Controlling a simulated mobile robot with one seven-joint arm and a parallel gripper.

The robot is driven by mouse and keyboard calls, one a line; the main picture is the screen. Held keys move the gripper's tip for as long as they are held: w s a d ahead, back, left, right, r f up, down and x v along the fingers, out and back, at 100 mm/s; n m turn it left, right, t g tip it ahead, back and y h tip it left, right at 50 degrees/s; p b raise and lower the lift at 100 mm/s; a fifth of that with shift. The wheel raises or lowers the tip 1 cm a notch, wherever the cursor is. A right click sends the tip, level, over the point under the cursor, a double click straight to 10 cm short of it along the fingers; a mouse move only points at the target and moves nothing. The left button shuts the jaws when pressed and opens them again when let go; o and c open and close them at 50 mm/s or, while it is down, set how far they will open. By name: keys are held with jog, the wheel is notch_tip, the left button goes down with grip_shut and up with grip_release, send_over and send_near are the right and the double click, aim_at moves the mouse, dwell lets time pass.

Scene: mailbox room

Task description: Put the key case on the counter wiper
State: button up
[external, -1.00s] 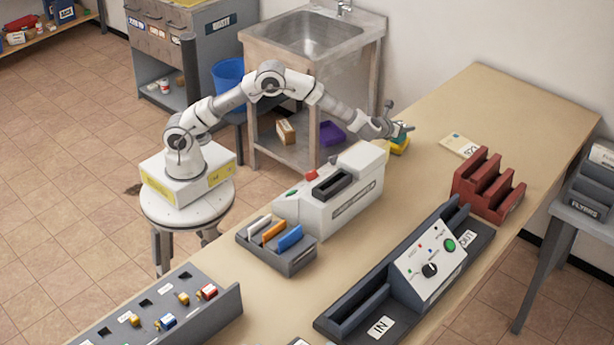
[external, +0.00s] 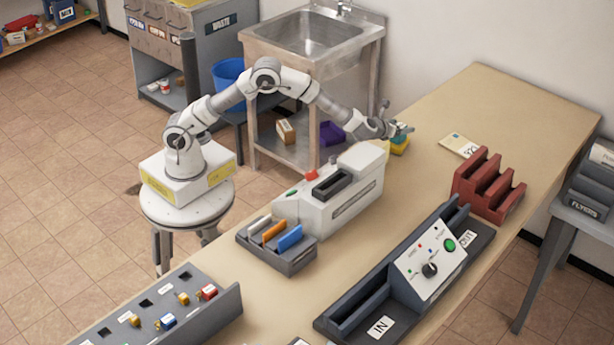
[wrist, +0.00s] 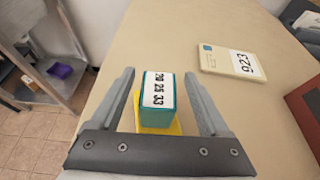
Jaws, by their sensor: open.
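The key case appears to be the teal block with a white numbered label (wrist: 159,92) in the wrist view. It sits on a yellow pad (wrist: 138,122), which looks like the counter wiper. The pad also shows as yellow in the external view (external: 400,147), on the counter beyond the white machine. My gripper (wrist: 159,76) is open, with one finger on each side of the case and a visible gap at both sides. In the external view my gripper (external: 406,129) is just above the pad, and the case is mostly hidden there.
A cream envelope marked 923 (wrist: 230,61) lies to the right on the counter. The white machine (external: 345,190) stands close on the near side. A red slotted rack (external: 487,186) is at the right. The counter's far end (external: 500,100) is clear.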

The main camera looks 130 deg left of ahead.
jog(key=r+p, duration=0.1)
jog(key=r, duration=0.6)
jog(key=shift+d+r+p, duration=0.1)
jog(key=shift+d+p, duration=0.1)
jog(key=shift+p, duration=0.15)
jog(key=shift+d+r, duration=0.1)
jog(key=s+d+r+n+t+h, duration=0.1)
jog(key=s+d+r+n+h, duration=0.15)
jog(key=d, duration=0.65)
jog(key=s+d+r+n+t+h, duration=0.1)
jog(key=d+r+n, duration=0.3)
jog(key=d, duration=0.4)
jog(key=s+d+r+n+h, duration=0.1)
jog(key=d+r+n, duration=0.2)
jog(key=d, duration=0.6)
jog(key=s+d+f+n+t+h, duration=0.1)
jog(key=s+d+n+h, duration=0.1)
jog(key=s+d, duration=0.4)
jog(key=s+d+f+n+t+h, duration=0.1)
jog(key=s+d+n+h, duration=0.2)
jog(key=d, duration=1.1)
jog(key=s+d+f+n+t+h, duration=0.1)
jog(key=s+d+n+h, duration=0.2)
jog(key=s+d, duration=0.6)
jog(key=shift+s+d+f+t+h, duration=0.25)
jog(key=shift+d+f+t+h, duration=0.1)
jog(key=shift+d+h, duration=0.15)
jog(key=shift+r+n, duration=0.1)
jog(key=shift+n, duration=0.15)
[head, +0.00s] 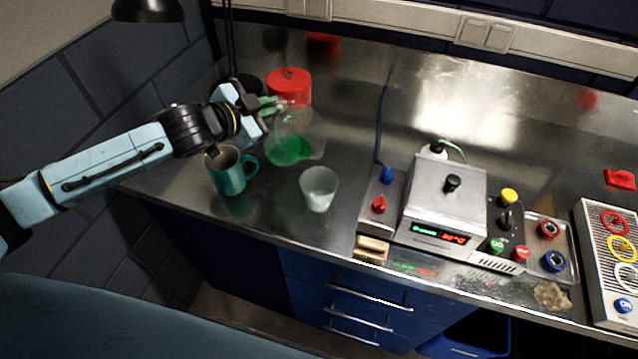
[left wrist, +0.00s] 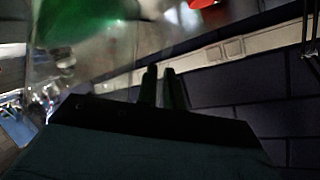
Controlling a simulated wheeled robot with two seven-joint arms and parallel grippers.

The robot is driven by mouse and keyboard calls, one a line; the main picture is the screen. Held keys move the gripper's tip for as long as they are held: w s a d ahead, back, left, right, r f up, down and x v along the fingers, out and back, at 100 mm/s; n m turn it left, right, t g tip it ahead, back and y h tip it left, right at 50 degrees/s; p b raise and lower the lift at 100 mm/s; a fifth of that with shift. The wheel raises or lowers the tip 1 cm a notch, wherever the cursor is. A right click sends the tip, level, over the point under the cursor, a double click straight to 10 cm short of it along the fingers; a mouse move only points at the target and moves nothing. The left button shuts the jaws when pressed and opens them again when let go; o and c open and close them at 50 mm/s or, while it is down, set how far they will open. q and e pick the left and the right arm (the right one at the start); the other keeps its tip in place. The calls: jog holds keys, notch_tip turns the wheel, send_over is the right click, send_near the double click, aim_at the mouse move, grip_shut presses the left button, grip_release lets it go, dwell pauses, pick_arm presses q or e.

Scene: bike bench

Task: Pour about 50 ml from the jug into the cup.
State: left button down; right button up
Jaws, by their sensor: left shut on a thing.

· · · · ·

# WHAT IS BEING ASKED
Look over the listing above. Pick out and copy every line that includes "Controlling".

# WRITTEN SOLUTION
Controlling a simulated mobile robot with one seven-joint arm and a parallel gripper.
Controlling a simulated wheeled robot with two seven-joint arms and parallel grippers.

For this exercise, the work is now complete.